* [Provided material]:
* * *
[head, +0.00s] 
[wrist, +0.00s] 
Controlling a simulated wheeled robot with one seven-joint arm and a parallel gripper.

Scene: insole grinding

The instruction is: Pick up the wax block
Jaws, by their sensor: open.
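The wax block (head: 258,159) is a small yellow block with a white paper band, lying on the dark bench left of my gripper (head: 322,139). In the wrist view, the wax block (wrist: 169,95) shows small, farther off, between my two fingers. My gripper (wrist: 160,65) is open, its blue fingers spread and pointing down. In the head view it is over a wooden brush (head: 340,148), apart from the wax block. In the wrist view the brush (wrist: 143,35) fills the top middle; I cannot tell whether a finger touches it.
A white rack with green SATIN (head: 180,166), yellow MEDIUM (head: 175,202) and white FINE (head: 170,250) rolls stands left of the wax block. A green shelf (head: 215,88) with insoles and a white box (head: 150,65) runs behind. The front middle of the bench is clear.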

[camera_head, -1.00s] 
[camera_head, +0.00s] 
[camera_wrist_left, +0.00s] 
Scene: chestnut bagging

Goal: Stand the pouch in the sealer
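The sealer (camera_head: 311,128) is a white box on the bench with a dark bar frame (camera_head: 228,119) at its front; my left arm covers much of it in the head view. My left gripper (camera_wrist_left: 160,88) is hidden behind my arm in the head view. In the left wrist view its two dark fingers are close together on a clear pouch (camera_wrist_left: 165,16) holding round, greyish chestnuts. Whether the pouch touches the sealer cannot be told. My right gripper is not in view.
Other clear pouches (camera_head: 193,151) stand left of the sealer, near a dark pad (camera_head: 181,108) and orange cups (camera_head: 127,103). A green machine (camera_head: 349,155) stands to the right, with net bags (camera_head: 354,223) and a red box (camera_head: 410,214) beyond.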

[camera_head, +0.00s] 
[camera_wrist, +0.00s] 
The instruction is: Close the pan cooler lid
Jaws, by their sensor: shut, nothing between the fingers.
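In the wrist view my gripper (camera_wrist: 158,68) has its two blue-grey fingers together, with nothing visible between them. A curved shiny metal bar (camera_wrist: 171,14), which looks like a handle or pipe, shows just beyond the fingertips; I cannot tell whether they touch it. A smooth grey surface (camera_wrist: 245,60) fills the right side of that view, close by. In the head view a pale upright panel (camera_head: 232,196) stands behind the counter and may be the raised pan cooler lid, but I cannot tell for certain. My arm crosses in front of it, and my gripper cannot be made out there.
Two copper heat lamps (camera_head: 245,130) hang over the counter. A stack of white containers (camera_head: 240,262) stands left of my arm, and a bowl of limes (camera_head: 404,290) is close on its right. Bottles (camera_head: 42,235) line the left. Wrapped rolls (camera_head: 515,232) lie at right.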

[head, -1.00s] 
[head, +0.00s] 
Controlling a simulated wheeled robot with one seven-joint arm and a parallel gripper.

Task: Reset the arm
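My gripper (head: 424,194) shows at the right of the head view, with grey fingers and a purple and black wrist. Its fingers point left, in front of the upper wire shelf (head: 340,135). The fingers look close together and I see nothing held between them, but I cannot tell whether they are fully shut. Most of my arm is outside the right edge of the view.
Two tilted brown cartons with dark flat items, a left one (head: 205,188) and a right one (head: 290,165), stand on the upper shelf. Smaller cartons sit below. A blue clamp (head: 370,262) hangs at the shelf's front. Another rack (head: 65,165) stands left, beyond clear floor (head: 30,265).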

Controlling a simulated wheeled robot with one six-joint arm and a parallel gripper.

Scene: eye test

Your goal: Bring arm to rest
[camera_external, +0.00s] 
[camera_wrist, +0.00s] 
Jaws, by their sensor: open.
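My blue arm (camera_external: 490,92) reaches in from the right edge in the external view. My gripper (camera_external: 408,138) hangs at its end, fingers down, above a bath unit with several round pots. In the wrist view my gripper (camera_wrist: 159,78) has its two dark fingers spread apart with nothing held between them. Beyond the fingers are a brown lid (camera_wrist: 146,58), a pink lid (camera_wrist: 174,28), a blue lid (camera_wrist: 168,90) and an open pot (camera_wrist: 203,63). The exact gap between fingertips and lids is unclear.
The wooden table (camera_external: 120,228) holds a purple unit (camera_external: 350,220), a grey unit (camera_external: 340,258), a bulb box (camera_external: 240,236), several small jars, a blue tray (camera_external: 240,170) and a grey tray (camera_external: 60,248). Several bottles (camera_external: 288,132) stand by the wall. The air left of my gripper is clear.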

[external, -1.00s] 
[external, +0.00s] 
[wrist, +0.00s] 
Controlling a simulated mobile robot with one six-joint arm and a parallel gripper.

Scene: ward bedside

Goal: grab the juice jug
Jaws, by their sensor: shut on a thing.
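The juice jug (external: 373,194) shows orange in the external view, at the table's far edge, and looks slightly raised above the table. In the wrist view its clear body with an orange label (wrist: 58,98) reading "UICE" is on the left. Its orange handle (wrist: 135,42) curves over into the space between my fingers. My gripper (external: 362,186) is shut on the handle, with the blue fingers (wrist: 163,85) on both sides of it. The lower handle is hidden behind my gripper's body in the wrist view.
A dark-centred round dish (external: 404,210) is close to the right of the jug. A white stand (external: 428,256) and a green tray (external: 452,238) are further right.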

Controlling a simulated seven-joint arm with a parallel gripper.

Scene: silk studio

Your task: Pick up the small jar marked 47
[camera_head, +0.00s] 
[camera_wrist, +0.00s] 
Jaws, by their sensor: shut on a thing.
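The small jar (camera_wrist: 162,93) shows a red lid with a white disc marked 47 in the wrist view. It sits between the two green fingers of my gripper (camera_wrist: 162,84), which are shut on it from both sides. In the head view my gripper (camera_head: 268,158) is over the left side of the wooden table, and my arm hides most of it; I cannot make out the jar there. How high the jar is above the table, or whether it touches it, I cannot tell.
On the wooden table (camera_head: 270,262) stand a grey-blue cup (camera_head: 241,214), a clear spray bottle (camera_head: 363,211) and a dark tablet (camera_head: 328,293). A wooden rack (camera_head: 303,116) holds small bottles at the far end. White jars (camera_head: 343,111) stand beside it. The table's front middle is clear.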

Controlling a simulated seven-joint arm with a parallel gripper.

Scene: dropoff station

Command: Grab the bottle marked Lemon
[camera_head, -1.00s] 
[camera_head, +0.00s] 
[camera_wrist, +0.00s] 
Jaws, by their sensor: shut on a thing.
* * *
* [Exercise directions]:
Write out again only the lines from the line containing "[external, +0.00s]" through the line containing "Goal: grab the juice jug", both included, exactly as they are.

* [Final result]:
[external, +0.00s] 
[wrist, +0.00s] 
Controlling a simulated mobile robot with one six-joint arm and a parallel gripper.

Scene: ward bedside

Goal: grab the juice jug

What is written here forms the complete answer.